To be able to calculate and recommend a suitable level of remuneration for the management, caretaking, maintenance, supervision and control of the Body Corporate/Owners Corporation’s common property and assets at a particular building or complex, set out below is the procedure that is followed:
- to meet with the Representatives on-site to personally view and discuss the daily routines and duties that the Manager/Caretaker would be required to undertake at the complex;
- to carry out an on-site inspection of the Body Corporate/Owners Corporation’s common property and assets that are located at the complex;
- to conduct a review of a copy of the Manager/Caretaker’s day-to-day schedules of required duties and responsibilities as prescribed in the current Management Agreement;
- to review any other schedules or special prescribed duties associated with the Body Corporate/Owners Corporation’s common property caretaking duties and responsibilities that the Manager/Caretaker would be required to carry out at the complex ;
- to prepare a schedule of duties and responsibilities, including the frequency of performance of those duties that are necessary to be performed by the Manager at the complex;
- to assess and compare with similar strata titled complexes the times necessary to carry out the specified day-to-day management and caretaking duties and responsibilities;
- to calculate and recommend a suitable level of remuneration for the conducting of the Body Corporate/Owners Corporation’s required day-to-day duties and responsibilities at the complex; and
- to prepare a comprehensive report on the above requirements.
The On-Site Inspection:
The on-site inspection of the building or complex is to view and evaluate the duties and responsibilities that the Manager/Caretaker would be required to perform. This involves viewing and photographing all common property and assets of the Body Corporate/Owners Corporation and all areas that are the responsibility of the Manager/Caretaker. The photographs enable the comparison of facilities, or areas, that may be similar in other buildings or complexes. This is not for a comparison of buildings, but a comparison of such things as swimming pools and associated areas, the size of foyers or reception areas, the rubbish disposal systems, etc.

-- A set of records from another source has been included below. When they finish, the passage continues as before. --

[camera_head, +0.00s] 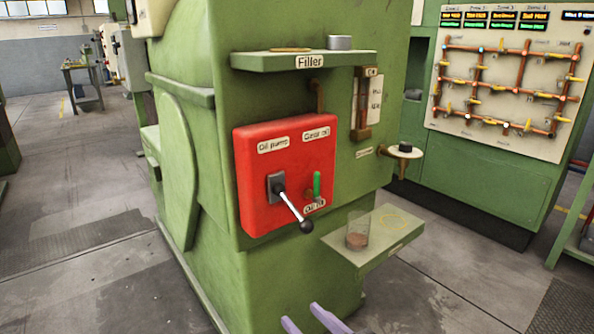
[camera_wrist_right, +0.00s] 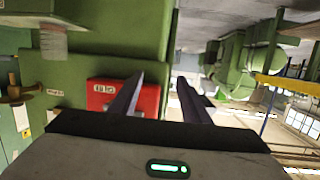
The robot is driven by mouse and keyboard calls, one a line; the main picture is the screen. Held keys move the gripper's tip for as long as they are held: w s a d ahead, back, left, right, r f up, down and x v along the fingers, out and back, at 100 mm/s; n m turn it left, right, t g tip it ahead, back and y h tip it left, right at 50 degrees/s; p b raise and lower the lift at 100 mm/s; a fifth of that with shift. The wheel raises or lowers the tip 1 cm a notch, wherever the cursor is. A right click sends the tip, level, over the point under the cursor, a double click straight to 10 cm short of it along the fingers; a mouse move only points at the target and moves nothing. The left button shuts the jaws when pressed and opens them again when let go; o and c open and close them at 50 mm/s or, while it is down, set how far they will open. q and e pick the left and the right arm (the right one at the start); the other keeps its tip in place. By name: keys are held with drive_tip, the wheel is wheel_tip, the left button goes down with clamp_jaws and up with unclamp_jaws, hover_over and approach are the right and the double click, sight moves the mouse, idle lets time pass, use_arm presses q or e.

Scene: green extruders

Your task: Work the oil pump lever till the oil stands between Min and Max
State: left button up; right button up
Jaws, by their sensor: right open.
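The oil pump lever (camera_head: 291,207) sticks out of a red panel (camera_head: 247,180) labelled "Oil pump" on the green machine. It slants down to the right and ends in a black knob (camera_head: 306,227). A sight gauge (camera_head: 367,103) with a white scale plate is on the machine's right face; its oil level and marks are too small to read. My right gripper (camera_head: 302,314) shows as two purple fingers at the bottom edge, below and apart from the lever. In the right wrist view its fingers (camera_wrist_right: 161,80) are spread and empty, with part of the red panel (camera_wrist_right: 150,100) behind.
A short green handle (camera_head: 317,184) is right of the lever. A green shelf (camera_head: 375,259) below holds a clear glass with brown contents (camera_head: 357,234). A filler shelf (camera_head: 300,60) juts out above. A panel of copper pipes (camera_head: 510,85) stands at right. Floor at left is open.

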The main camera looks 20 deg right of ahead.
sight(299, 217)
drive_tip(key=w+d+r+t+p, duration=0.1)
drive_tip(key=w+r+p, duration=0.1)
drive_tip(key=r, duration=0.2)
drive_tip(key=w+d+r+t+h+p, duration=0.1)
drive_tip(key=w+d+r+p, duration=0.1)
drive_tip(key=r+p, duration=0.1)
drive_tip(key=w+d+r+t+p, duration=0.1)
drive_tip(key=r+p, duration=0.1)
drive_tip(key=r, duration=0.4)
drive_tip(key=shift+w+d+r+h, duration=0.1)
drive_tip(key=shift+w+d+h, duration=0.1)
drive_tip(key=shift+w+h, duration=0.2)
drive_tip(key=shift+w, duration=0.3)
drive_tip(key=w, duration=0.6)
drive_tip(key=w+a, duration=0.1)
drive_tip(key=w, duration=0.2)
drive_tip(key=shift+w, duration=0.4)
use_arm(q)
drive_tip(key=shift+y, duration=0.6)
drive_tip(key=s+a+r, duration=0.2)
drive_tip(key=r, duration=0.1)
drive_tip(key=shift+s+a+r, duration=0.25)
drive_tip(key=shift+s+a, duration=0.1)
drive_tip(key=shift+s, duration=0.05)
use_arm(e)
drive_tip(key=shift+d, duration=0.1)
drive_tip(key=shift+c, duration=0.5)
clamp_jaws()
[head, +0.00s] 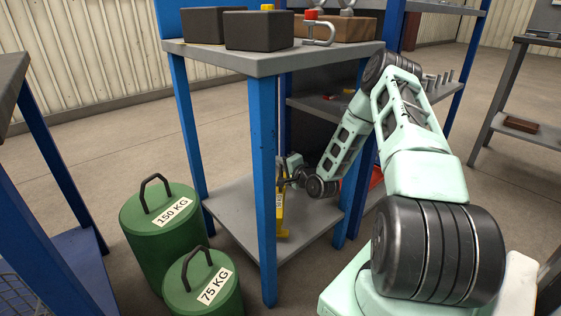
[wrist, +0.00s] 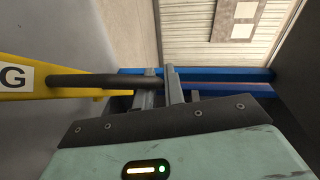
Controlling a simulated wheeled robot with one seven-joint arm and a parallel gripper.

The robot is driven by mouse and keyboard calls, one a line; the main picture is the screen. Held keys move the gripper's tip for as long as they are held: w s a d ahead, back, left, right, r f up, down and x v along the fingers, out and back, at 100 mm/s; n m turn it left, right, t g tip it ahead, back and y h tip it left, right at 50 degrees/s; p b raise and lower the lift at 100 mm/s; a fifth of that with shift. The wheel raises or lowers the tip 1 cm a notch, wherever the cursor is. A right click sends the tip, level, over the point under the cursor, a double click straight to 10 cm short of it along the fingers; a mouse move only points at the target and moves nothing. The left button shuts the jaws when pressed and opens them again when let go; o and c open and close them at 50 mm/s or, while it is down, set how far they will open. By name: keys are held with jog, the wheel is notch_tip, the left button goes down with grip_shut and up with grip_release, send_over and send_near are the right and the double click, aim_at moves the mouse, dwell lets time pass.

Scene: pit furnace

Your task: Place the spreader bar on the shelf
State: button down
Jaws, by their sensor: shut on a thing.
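The yellow spreader bar (head: 281,214) is in the head view, partly behind the front blue leg of the table, low over or at the grey lower shelf (head: 235,200). I cannot tell whether it touches the shelf. In the wrist view the bar (wrist: 45,88) is at left, with a white label showing a "G" and a dark cylindrical handle (wrist: 95,80). My gripper (wrist: 161,85) is shut at the end of this handle. In the head view my gripper (head: 281,168) is small and partly hidden by the leg.
The table's top (head: 270,62) carries dark blocks (head: 259,31) and a clamp (head: 319,30). Green weights marked 150 KG (head: 160,240) and 75 KG (head: 203,285) stand at front left. Blue legs (head: 262,170) frame the lower shelf, whose left part is bare.

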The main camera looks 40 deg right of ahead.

The Meeting with a Representative:
When meeting with a Representative on-site, it is normally with the entity that has commissioned the assessment. This could be the Manager/Caretaker, the Chairperson, the Body Corporate/Owners Corporation Committee Representative, the Body Corporate/Owners Corporation Manager or even an individual owner. Ideally, an assessment such as this is better if carried out in conjunction with both the Manager/Caretaker and the Body Corporate/Owners Corporation Committee, allowing both parties to have some input.
Preparing a Schedule of Duties and Responsibilities:
Before determining an annual remuneration, it is firstly necessary to establish the duties that are specific to the complex and the frequency at which those duties be performed to maintain the complex at the required and expected standard. Unfortunately, many agreements are “generic” and not specific to the requirements of the particular building or complex, resulting in “grey” areas of interpretation. You cannot put a price on a job until you know what the job is.
Reviewing other Schedules:
To review any other schedules or special prescribed duties associated with the Body Corporate/Owners Corporation’s responsibilities to ensure that there are no other areas of responsibility that are not specified in the Agreement. An example of this could be exclusive use areas that remain the responsibility of the Body Corporate/Owners Corporation to clean and maintain. This would be specified under the Exclusive Use By-Laws. It is not unusual to find separate gardening agreements with the Body Corporate/Owners Corporation or property areas such as embankments, creeks, lake front areas, shared roads or entrances, etc that, although not common property, are areas that become the responsibility of the Body Corporate/Owners Corporation through other arrangements, (in many cases arrangements put in place by the Developer), and thus a duty for the Manager/Caretaker. All of this has to be taken into account when conducting the assessment.
Duties and Times Schedule:
The frequency of performance of duties and the times to perform these duties as set out in the duties and times schedules can then be compared to times as assessed for similar duties that are performed at other buildings or complexes. For instance, the average time to clean and test a similar size swimming pool, the average time to clean common area toilets, the average time to clean and maintain barbecues, etc.
Calculation of Remuneration:
Once fair, reasonable and justifiable times are established to perform the agreed duties, a suitable level of remuneration for the conducting of the Body Corporate/Owners Corporation’s required day-to-day management and caretaking duties at the building or complex can be calculated.
A fair remuneration for a complex cannot be based on the average fee per unit per year paid at similar complexes. Our recommendations are always based on individual situation.
Please note, our on-site inspection does not assess the performance of the current manager/caretaker. Our focus is to assess the times and duties needed to maintain your complex by any competent person who may be contracted either now or in the future. The performance of the current manager/caretaker is an issue between the Body Corporate/Owners Corporation and the incumbent and is not part of our review. In other words, we are there to assess the job, not the job holder.